AIM OF THE EXERCISE: Repeat exactly the lines from the start of the material below up to and including the "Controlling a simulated" line.

DATA PROVIDED:

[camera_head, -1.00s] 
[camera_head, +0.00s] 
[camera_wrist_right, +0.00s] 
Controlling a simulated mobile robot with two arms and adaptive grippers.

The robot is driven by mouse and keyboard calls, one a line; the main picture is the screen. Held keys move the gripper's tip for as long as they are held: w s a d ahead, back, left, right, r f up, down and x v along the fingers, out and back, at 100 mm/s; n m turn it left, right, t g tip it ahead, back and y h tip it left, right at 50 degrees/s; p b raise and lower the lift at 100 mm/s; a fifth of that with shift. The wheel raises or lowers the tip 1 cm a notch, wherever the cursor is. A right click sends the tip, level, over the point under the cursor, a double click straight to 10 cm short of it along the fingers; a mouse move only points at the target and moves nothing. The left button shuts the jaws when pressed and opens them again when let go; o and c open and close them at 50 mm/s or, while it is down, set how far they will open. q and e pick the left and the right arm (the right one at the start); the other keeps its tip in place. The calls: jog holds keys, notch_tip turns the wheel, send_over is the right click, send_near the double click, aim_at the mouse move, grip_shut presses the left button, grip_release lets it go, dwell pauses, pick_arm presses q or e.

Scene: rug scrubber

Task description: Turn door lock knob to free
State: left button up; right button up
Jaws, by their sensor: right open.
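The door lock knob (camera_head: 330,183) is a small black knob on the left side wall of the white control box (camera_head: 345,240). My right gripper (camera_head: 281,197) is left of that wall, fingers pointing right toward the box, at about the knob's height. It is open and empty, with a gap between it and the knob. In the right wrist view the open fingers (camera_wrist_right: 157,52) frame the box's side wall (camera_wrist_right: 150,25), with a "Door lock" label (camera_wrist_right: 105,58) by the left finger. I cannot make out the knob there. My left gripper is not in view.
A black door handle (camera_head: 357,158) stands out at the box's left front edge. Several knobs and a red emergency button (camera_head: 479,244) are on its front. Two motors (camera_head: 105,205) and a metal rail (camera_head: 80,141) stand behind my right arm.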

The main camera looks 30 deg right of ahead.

RESULT:
[camera_head, -1.00s] 
[camera_head, +0.00s] 
[camera_wrist_right, +0.00s] 
Controlling a simulated mobile robot with two arms and adaptive grippers.

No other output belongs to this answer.